10 When God saw what they did, how they turned from their evil ways, God changed his mind about the calamity that he had said he would bring upon them; and he did not do it.

4 1 But this was very displeasing to Jonah, and he became angry. 2 He prayed to the Lord and said, ‘O Lord! Is not this what I said while I was still in my own country? That is why I fled to Tarshish at the beginning; for I knew that you are a gracious God and merciful, slow to anger, and abounding in steadfast love, and ready to relent from punishing. 3 And now, O Lord, please take my life from me, for it is better for me to die than to live.’ 4 And the Lord said, ‘Is it right for you to be angry?’ 5 Then Jonah went out of the city and sat down east of the city, and made a booth for himself there.

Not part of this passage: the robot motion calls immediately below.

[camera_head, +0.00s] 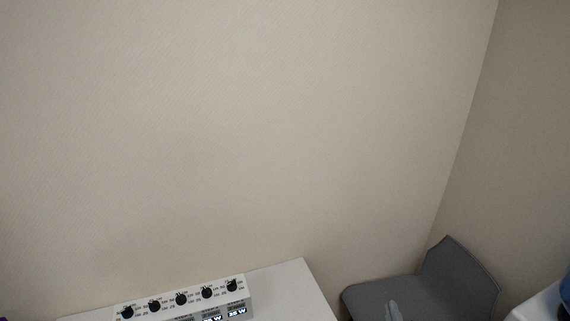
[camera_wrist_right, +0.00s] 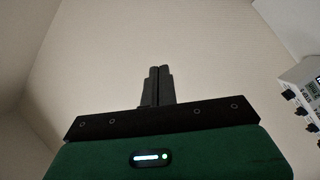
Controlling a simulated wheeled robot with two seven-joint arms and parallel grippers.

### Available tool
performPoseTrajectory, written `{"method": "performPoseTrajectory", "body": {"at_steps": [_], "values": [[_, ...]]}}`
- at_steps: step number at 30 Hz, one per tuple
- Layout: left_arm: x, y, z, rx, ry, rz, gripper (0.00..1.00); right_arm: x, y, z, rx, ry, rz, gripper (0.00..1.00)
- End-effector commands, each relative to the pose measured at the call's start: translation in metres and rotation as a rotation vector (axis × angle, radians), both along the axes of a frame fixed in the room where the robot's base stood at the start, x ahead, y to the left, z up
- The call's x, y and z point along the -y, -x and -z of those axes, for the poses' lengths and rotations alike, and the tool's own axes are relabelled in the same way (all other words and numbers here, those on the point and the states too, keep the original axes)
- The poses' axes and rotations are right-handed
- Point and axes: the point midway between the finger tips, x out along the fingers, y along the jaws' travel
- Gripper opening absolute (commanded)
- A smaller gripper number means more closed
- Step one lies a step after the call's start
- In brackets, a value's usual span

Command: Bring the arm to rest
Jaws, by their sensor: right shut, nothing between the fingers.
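My right gripper (camera_wrist_right: 158,72) shows in the right wrist view, its two dark fingers pressed together with nothing between them. They point up toward a bare wall. The green wrist body with a small lit strip fills the bottom of that view. My left gripper and left arm are in neither view.
A white table (camera_head: 290,280) at the bottom of the head view carries a white device with several black knobs (camera_head: 181,299); the device also shows at the right wrist view's right edge (camera_wrist_right: 302,88). A grey chair (camera_head: 460,280) stands right of the table. Bare walls (camera_head: 250,130) meet in a corner behind.

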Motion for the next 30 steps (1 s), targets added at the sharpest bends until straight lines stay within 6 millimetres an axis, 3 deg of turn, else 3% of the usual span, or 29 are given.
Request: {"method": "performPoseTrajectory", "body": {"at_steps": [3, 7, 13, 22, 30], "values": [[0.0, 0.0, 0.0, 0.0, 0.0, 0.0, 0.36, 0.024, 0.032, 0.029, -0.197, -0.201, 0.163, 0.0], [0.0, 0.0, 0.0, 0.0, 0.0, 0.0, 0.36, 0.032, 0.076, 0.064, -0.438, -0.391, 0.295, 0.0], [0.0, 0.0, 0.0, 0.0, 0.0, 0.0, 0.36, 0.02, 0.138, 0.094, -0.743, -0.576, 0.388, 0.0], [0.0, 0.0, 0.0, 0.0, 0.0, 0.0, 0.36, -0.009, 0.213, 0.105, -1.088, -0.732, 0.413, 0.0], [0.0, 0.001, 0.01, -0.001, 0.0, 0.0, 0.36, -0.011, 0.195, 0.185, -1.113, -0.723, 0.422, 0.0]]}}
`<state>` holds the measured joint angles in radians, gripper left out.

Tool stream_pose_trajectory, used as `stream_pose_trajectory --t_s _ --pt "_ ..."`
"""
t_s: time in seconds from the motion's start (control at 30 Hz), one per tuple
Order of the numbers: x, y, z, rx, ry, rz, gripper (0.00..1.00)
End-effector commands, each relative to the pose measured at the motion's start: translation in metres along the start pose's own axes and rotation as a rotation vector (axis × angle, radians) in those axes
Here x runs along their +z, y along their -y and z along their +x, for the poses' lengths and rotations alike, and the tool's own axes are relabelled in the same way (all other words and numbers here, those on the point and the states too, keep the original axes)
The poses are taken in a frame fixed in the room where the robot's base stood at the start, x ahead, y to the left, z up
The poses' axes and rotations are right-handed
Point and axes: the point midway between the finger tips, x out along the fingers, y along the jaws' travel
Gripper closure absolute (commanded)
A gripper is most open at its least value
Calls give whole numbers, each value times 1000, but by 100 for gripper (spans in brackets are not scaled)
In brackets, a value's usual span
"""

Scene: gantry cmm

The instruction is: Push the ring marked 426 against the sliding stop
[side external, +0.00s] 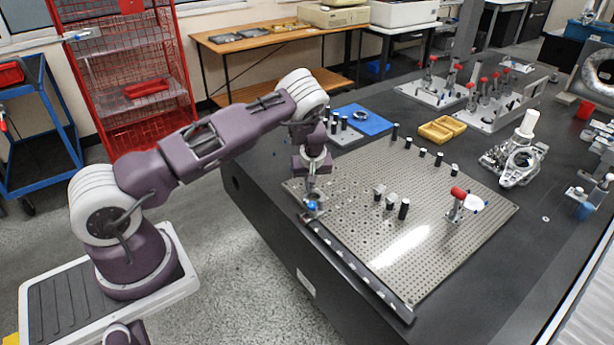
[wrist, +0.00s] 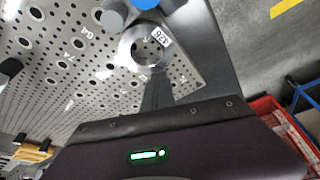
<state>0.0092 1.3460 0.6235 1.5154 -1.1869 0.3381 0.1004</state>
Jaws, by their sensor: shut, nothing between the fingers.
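The ring marked 426 (wrist: 128,57) is a metal ring lying flat on the perforated plate (wrist: 70,75) in the wrist view, its white label facing up. My gripper (wrist: 157,77) is shut and empty, its fingertips low beside the ring's near edge; I cannot tell whether they touch. A blue round part (wrist: 146,4) with grey cylinders beside it, seemingly the sliding stop, is just beyond the ring at the top edge, partly cut off. In the side view my gripper (side external: 311,194) points down at the plate's left corner, next to the blue part (side external: 312,205). The ring is not clear there.
Small posts (side external: 391,200) stand mid-plate, and a red-topped clamp (side external: 457,203) stands to the right. More dark pegs line the plate's far edge. A yellow tray (side external: 442,129) and a metal casting (side external: 516,163) lie beyond. The plate's front area is clear.

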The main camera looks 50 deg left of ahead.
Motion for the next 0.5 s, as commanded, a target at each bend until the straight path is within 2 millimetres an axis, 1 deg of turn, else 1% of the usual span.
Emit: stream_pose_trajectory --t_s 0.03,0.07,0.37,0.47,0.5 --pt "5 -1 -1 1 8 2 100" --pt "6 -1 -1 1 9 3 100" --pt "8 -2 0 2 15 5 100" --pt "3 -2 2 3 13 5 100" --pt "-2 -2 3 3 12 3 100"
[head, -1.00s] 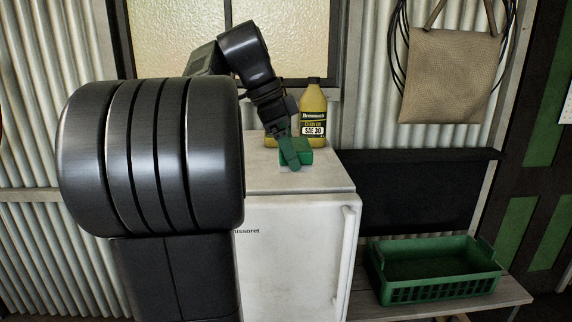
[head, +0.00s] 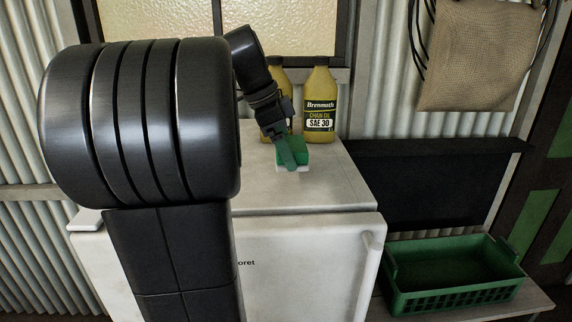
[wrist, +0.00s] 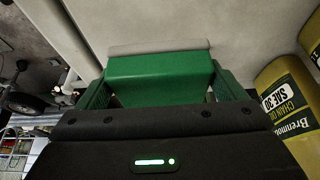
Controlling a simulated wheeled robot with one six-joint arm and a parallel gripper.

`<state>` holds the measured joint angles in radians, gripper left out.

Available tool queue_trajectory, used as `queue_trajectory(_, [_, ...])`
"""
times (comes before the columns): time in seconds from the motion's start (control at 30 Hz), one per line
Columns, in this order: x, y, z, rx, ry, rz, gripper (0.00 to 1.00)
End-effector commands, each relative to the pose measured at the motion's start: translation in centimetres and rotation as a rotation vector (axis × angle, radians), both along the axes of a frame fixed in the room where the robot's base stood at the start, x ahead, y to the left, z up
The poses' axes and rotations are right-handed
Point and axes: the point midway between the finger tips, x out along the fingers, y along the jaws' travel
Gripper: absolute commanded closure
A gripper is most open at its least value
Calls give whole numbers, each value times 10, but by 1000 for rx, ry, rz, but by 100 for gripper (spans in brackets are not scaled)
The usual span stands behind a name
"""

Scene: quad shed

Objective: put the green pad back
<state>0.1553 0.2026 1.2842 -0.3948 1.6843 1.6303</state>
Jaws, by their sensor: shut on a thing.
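The green pad (head: 301,152) is a small block with a pale layer under the green. It is at the top of the white fridge (head: 335,185), in front of the oil bottles. My gripper (head: 287,160) points down and is shut on it. In the wrist view the pad (wrist: 160,72) sits between the two green fingers of my gripper (wrist: 165,92), with its pale layer beyond the green. I cannot tell whether the pad touches the fridge top or is just above it. The near finger hides part of the pad in the head view.
A yellow chain oil bottle (head: 319,105) stands close behind the pad, with a second one (head: 279,75) partly hidden by my arm. A green crate (head: 455,296), seemingly empty, sits on a bench at the right. The fridge top right of the pad is clear.

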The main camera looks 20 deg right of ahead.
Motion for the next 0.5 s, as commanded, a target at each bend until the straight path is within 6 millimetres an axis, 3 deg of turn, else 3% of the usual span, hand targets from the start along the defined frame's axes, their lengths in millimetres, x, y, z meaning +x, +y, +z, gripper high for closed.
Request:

He sat under it in the shade, waiting to see what would become of the city.

6 The Lord God appointed a bush, and made it come up over Jonah, to give shade over his head, to save him from his discomfort; so Jonah was very happy about the bush. 7 But when dawn came up the next day, God appointed a worm that attacked the bush, so that it withered. 8 When the sun rose, God prepared a sultry east wind, and the sun beat down on the head of Jonah so that he was faint and asked that he might die. He said, ‘It is better for me to die than to live.’

9 But God said to Jonah, ‘Is it right for you to be angry about the bush?’ And he said, ‘Yes, angry enough to die.’ 10 Then the Lord said, ‘You are concerned about the bush, for which you did not labour and which you did not grow; it came into being in a night and perished in a night. 11 And should I not be concerned about Nineveh, that great city, in which there are more than a hundred and twenty thousand people who do not know their right hand from their left, and also many animals?’

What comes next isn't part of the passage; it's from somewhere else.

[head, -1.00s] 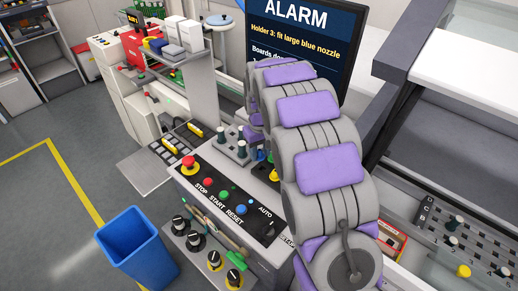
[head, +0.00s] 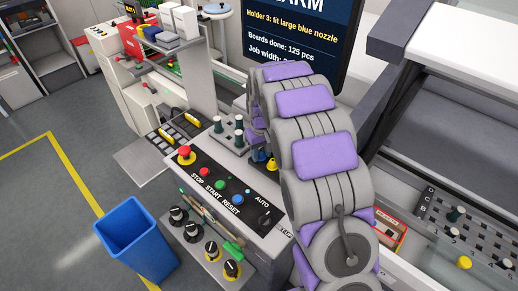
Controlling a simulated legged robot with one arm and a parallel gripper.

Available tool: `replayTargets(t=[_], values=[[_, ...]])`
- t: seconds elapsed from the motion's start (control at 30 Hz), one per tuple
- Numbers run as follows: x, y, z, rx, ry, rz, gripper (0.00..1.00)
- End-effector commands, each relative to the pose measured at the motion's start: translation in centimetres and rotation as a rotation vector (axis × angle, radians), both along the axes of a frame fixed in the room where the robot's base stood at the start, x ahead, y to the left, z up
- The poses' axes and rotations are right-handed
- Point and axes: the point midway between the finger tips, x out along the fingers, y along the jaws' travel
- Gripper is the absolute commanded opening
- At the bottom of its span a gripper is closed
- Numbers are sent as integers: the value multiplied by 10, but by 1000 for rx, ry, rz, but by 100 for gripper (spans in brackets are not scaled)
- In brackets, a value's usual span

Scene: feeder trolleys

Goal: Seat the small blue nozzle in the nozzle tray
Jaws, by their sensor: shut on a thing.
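The nozzle tray (head: 480,238) appears to be the grey perforated plate at the right edge, with letters and numbers on it. A dark-topped nozzle (head: 455,214) stands in it, and a yellow one (head: 464,262) shows near its front edge. A small blue piece (head: 259,156) shows beside my arm, behind the control panel, next to a yellow piece (head: 272,165). I cannot tell whether this blue piece is the small nozzle or whether it is held. My gripper is hidden behind my grey and purple arm.
The control panel (head: 222,188) has a red stop button (head: 185,154). Several grey nozzles (head: 239,123) stand behind it. A blue bin (head: 136,240) is on the floor. A screen (head: 303,35) reads "Holder 3: fit large blue nozzle". A red box (head: 388,232) lies beside the tray.

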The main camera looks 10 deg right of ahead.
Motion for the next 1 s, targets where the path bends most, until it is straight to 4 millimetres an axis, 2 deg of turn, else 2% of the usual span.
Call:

Jonah had been told by God to go to preach to Nineveh about its sins. He ran off, because he didn’t want to do that. He ended up in the belly of a great fish and, after that, found himself  - guess where - in Nineveh. Jonah (I think reluctantly) preached about the disaster that was coming to the city because of the sin of its people. But God relented and we find Jonah in one of the Old Testament’s most epic sulks.

It’s so, so easy in church land to take the hump. Someone gets the acknowledged thanks for the thing you did. You have a talent that’s overlooked in favour of someone else. You really want to be asked to read or lead prayers, but the minister picks someone else. We naively think that, because the church is God’s people on earth gathered in community, it will be immune from rivalry, politics, envy and pettiness. Think again. The church may be composed of people whose hearts and minds seek God, but its members are no different to others in the human race, with our frailties, ambitions and needs.

Jonah is in the huff because, having preached that God would destroy Nineveh because of its sin, God has now chosen to be graceful. Jonah seems oblivious to the fact that God has been moved by the effectiveness of Jonah’s preaching. Jonah is grumpy as a consequence of his own success.

I think this teaches us that we must seek to move beyond our personal agendas. If we do something on God’s business, we don’t always know the consequences of it. If our motives are right - in that we do it because we love our God and we love our neighbour, nothing else matters and we mustn’t be diminished or crushed because of someone else’s more self-driven desires.

 

Father God
Help me in everything I do to be focused first and foremost on you and your love for the world. Help me put may vanity and my pride aside so that I can serve you the best I possibly can.
AMEN.

Lent Disciplines

WEEK 5: Every day this week light a candle. Ask God to show you in the day ahead new ways you can bear the light of the Kingdom in your community.